What is the limit of (3x³ + cos(x)) / (sin(x) - x³) as x approaches infinity?

[mathgeek69]

1. lim as x->∞of 3x³+cosx/sinx-x³


2. My Attempt below:


3. lim as x->∞ of 3x³+lim as x->∞ of cosx/lim as x->∞ of sinx-lim as x->∞ of x³

Breaking down problem even further:

lim as x->∞ of 3x³ = ∞
lim as x->∞ of cosx= 1. This is because by squeeze theorem, -1<cosx<1, therefore lim reaches 1
lim as x->∞ of sinx= 1. This is because by squeeze theorem, -1<sinx<1, therefore lim reaches 1
lim as x->∞ of x³ =∞

∴ = +1/1-∞ = -∞

Is this correct?

 

[Mandelbroth]

1. lim as x->∞of 3x³+cosx/sinx-x³2. My Attempt below:3. lim as x->∞ of 3x³+lim as x->∞ of cosx/lim as x->∞ of sinx-lim as x->∞ of x³

Breaking down problem even further:

lim as x->∞ of 3x³ = ∞
lim as x->∞ of cosx= 1. This is because by squeeze theorem, -1<cosx<1, therefore lim reaches 1
lim as x->∞ of sinx= 1. This is because by squeeze theorem, -1<sinx<1, therefore lim reaches 1
lim as x->∞ of x³ =∞

∴ = +1/1-∞ = -∞

Is this correct?

I don't think you understand the squeeze theorem. Do you mean $\frac{3x^3+\cos{x}}{\sin{x}-x^3}$ or $3x^3 + \frac{\cos{x}}{\sin{x}-x^3}$?

 

[mathgeek69]

$\frac{3x^3+\cos{x}}{\sin{x}-x^3}$

 

[janhaa]

$\frac{3x^3+\cos{x}}{\sin{x}-x^3}$

$\lim_{x\to\infty} \frac{3x^3+\cos(x)}{\sin(x)-x^3}$
the limit does exist

 

[mathgeek69]

$\lim_{x\to\infty} \frac{3x^3+\cos(x)}{\sin(x)-x^3}$
the limit does exist

And does the limit = -∞

 

[janhaa]

$\lim_{x\to\infty} \frac{3x^3+\cos(x)}{\sin(x)-x^3}$
the limit does exist

no, sorry, it's

$\lim_{x\to\infty} \frac{3x^3+\cos(x)}{\sin(x)-x^3}=-3$

try with the squeeze theorem

 

[mathgeek69]

I am not getting the concept of squeeze theorem clearly. I thought the following:

lim as x->∞ of cosx= 1. This is because by squeeze theorem, -1<cosx<1, therefore lim reaches 1
lim as x->∞ of sinx= 1. This is because by squeeze theorem, -1<sinx<1, therefore lim reaches 1

What am I doing wrong?

 

[Mandelbroth]

I am not getting the concept of squeeze theorem clearly. I thought the following:

lim as x->∞ of cosx= 1. This is because by squeeze theorem, -1<cosx<1, therefore lim reaches 1
lim as x->∞ of sinx= 1. This is because by squeeze theorem, -1<sinx<1, therefore lim reaches 1

What am I doing wrong?

You aren't understanding what the squeeze rule says.

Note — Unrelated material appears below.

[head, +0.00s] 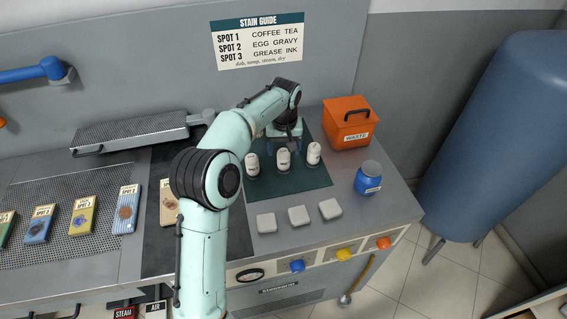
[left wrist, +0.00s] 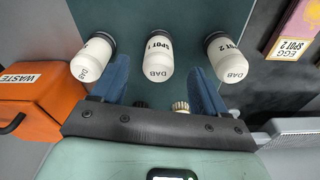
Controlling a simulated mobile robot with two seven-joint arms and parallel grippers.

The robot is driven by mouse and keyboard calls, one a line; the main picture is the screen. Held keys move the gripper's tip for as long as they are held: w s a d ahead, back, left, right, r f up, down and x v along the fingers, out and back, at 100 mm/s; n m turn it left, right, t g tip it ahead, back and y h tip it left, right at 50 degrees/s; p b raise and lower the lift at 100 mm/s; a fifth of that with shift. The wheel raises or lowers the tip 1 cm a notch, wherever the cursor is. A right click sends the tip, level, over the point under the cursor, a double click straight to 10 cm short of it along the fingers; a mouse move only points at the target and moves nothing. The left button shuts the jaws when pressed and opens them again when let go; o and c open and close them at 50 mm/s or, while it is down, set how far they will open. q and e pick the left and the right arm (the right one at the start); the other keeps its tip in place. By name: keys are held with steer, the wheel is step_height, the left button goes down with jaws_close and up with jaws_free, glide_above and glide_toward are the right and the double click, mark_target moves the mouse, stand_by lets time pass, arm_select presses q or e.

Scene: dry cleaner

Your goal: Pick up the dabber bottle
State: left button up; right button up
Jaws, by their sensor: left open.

Let $g(x)\leq f(x)\leq h(x)$. The squeeze rule says that, if $\displaystyle \lim_{x\rightarrow\alpha}g(x)=\lim_{x\rightarrow\alpha}h(x)=L$, then $\displaystyle \lim_{x\rightarrow\alpha}f(x)=L$.

For example, the squeeze theorem doesn't apply for $\displaystyle \lim_{x\rightarrow\infty}\sin{x}$ because $\displaystyle \lim_{x\rightarrow\infty}[-1]\neq\lim_{x\rightarrow\infty}[1]$.

Edit:
Think of it this way.

$$\lim_{x\rightarrow\infty}\frac{3x^3+\cos{x}}{\sin{x}-x^3}=\lim_{x\rightarrow\infty}\frac{3x^3(1+\frac{\cos{x}}{3x^3})}{-x^3(-\frac{\sin{x}}{x^3}+1)}$$

 

[mathgeek69]

ok then. When applying the squeeze theorem,

how are you concluding to this?$\lim_{x\to\infty} \frac{3x^3+\cos(x)}{\sin(x)-x^3}=-3$

 

[mathgeek69]

Edit:
Think of it this way.

$$\lim_{x\rightarrow\infty}\frac{3x^3+\cos{x}}{\sin{x}-x^3}=\lim_{x\rightarrow\infty}\frac{3x^3(1+\frac{\cos{x}}{3x^3})}{-x^3(-\frac{\sin{x}}{x^3}+1)}$$

so ...

$$\lim_{x\rightarrow\infty}\frac{3x^3+\cos{x}}{\sin{x}-x^3}=\lim_{x\rightarrow\infty}\frac{3x^3(1+\frac{\cos{x}}{3x^3})}{-x^3(-\frac{\sin{x}}{x^3}+1)}$$ = -3

I GET IT! @Mandelbroth. your new edit was helpful! VERY HELPFUL

Cheers,

 

[HallsofIvy]

I'm glad you got it. Now, let me point out that $\lim_{x\to \infty} sin(x)$ and $\lim_{x\to \infty} cos(x)$ are NOT 0. They continue to alternate between -1 and 1 and do not "approach" any number. You use the "squeeze theorem" to argue that because $-1\le sin(x)\le 1$ and $-1\le cos(x)\le 1$, $-\frac{1}{x}\le \frac{sin(x)}{x}\le \frac{1}{x}$ and $-\frac{1}{x}\le \frac{sin(x)}{x}\le \frac{1}{x}$ so that $\lim_{x\to\infty} \frac{sin(x)}{x}= \lim_{x\to\infty} \frac{cos(x)}{x}= 0$.